→ TASK DETAILS
Retype the listing that follows, word for word.

..............................

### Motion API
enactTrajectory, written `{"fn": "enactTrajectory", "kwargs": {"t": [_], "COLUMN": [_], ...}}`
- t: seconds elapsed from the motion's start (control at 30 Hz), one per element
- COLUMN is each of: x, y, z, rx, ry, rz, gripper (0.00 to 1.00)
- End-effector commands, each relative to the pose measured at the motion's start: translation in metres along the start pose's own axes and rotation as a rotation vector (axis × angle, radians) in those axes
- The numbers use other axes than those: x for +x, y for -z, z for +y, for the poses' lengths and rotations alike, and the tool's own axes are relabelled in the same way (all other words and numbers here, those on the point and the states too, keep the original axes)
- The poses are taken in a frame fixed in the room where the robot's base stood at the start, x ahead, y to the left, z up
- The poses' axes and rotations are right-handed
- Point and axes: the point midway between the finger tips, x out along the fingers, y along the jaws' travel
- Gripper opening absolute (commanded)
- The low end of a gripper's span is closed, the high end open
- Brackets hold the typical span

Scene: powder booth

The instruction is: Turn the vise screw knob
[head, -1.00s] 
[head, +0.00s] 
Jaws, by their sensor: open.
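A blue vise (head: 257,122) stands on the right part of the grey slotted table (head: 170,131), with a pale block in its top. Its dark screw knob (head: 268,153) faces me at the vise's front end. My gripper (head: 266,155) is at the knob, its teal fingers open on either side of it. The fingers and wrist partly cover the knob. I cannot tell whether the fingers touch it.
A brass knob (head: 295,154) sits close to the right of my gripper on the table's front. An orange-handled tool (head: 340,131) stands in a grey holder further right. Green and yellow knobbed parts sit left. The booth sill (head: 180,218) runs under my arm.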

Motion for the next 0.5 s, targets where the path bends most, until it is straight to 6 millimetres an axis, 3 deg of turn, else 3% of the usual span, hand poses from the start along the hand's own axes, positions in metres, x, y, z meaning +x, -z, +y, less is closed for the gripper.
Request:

..............................

→ REPLY
### Motion API
enactTrajectory, written `{"fn": "enactTrajectory", "kwargs": {"t": [_], "COLUMN": [_], ...}}`
- t: seconds elapsed from the motion's start (control at 30 Hz), one per element
- COLUMN is each of: x, y, z, rx, ry, rz, gripper (0.00 to 1.00)
- End-effector commands, each relative to the pose measured at the motion's start: translation in metres along the start pose's own axes and rotation as a rotation vector (axis × angle, radians) in those axes
- The numbers use other axes than those: x for +x, y for -z, z for +y, for the poses' lengths and rotations alike, and the tool's own axes are relabelled in the same way (all other words and numbers here, those on the point and the states too, keep the original axes)
- The poses are taken in a frame fixed in the room where the robot's base stood at the start, x ahead, y to the left, z up
- The poses' axes and rotations are right-handed
- Point and axes: the point midway between the finger tips, x out along the fingers, y along the jaws' travel
- Gripper opening absolute (commanded)
- The low end of a gripper's span is closed, the high end open
- Brackets hold the typical span

Scene: powder booth

The instruction is: Turn the vise screw knob
[head, -1.00s] 
[head, +0.00s] 
Jaws, by their sensor: open.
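A blue vise (head: 257,122) stands on the right part of the grey slotted table (head: 170,131), with a pale block in its top. Its dark screw knob (head: 268,153) faces me at the vise's front end. My gripper (head: 266,155) is at the knob, its teal fingers open on either side of it. The fingers and wrist partly cover the knob. I cannot tell whether the fingers touch it.
A brass knob (head: 295,154) sits close to the right of my gripper on the table's front. An orange-handled tool (head: 340,131) stands in a grey holder further right. Green and yellow knobbed parts sit left. The booth sill (head: 180,218) runs under my arm.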

Motion for the next 0.5 s, targets where the path bends most, until it is straight to 6 millimetres an axis, 3 deg of turn, else 3% of the usual span, hand poses from the start along the hand's own axes, positions in metres, x, y, z meaning +x, -z, +y, less is closed for the gripper.
Request:

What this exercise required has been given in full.